SET PROBLEM >>
Present every line in which the string "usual" appears.

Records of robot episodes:

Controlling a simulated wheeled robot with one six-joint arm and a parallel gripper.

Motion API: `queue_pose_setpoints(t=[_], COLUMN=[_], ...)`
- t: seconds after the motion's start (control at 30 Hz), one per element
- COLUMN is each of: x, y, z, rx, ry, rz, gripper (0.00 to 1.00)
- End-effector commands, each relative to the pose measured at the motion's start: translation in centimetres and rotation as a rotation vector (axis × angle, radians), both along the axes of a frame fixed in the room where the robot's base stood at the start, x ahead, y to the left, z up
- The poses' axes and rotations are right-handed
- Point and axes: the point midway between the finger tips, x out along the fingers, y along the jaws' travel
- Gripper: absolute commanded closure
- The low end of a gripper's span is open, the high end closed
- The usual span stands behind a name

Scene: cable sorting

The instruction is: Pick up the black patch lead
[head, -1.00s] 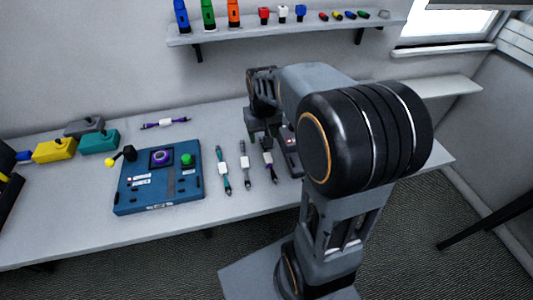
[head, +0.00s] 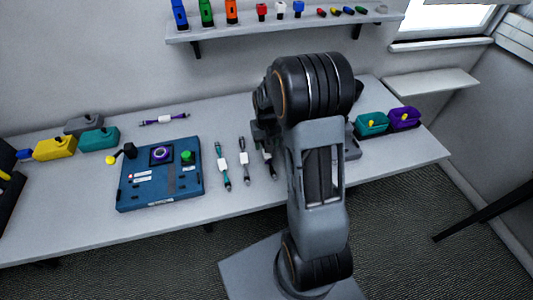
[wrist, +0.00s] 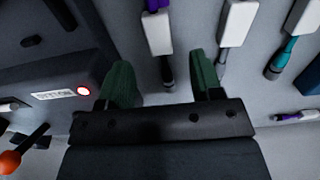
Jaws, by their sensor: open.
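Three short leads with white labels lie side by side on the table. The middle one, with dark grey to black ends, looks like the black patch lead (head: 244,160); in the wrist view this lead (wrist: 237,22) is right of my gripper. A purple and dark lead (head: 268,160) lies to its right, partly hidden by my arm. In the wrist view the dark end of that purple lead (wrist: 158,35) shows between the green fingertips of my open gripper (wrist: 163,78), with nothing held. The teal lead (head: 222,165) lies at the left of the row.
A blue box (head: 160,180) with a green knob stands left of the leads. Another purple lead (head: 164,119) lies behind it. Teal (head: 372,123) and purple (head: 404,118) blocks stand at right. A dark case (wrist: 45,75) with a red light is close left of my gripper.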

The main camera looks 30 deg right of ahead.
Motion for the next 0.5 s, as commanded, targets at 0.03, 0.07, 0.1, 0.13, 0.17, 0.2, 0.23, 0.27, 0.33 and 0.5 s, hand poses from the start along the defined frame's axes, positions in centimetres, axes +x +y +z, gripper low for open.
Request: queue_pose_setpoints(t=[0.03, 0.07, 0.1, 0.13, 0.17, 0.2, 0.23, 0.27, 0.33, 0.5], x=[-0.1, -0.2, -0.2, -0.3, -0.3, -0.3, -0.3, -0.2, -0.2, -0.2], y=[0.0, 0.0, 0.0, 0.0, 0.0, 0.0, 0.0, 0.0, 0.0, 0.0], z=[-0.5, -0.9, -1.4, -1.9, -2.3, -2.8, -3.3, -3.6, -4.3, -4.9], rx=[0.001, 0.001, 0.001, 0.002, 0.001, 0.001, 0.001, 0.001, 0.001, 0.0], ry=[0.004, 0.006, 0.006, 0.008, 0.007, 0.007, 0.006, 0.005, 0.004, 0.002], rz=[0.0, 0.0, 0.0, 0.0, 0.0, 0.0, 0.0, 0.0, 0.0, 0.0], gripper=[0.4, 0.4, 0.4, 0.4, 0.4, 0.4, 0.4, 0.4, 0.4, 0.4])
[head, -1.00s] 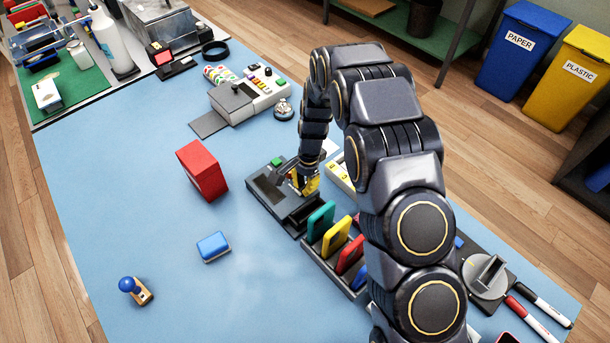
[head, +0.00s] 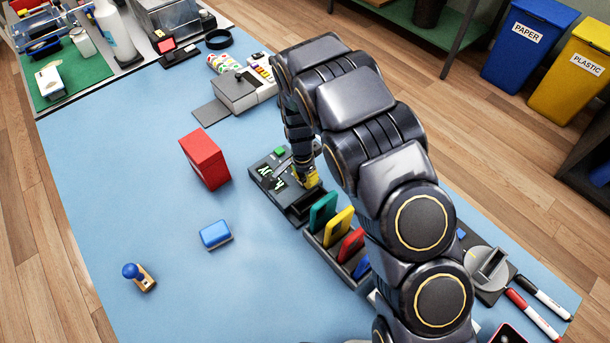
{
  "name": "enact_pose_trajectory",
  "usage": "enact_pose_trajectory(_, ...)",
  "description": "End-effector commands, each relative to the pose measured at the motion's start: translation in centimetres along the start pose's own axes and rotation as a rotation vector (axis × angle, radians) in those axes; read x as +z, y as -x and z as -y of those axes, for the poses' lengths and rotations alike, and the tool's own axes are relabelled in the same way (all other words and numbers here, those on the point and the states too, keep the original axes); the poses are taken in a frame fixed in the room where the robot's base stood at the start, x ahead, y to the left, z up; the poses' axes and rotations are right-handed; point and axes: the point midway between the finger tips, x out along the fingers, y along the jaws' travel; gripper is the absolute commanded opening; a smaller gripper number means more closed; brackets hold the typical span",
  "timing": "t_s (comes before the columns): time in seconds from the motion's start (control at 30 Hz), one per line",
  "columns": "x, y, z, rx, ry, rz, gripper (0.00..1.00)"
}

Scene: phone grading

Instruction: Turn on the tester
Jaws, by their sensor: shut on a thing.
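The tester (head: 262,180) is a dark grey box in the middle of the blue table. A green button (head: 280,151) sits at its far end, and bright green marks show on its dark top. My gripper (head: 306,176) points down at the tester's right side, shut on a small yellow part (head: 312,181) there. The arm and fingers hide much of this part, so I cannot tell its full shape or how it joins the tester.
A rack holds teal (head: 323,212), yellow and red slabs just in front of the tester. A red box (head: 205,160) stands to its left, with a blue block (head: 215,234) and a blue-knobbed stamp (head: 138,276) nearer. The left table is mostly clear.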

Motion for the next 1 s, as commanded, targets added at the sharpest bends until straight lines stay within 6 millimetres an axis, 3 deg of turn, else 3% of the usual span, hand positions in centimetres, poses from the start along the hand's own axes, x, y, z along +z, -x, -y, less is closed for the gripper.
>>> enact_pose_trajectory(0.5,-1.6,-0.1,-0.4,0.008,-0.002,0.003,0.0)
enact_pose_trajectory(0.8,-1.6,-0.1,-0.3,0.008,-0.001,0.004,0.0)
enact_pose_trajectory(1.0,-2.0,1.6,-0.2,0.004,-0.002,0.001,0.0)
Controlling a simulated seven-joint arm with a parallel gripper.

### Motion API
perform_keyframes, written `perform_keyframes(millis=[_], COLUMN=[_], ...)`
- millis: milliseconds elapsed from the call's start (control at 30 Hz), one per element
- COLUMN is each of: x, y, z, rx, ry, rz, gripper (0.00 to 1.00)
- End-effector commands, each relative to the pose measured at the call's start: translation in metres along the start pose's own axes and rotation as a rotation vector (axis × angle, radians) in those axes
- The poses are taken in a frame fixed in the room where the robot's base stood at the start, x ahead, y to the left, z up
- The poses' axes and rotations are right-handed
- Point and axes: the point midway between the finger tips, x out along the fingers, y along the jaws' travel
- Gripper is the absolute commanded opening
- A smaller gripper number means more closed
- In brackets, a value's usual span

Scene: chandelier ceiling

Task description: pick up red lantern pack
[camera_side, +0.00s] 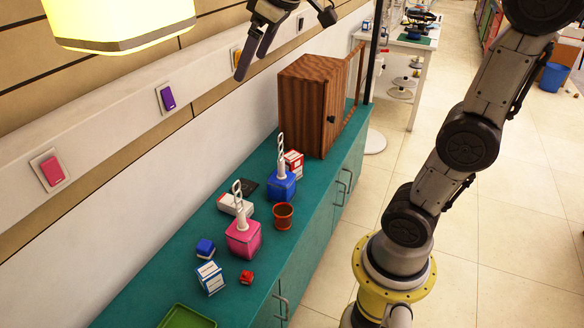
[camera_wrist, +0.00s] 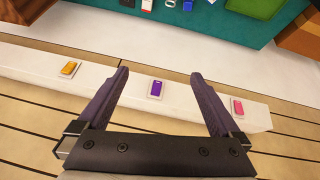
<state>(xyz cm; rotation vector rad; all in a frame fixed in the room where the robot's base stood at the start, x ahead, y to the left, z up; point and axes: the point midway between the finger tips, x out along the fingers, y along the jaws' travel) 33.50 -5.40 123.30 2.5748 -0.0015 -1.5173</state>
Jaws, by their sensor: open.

OUTPUT FOR THIS EXERCISE >>
- The usual span stands behind a name
Motion for the next 1 s, as commanded, targets added at the sharpest bends until straight lines stay within 6 millimetres an axis, 3 deg of turn, else 3% of the usual span, hand positions in centimetres, poses from the start along the hand's own axes, x, y, z along +z, -x, -y, less is closed for the gripper.
- In brackets, a value's usual span

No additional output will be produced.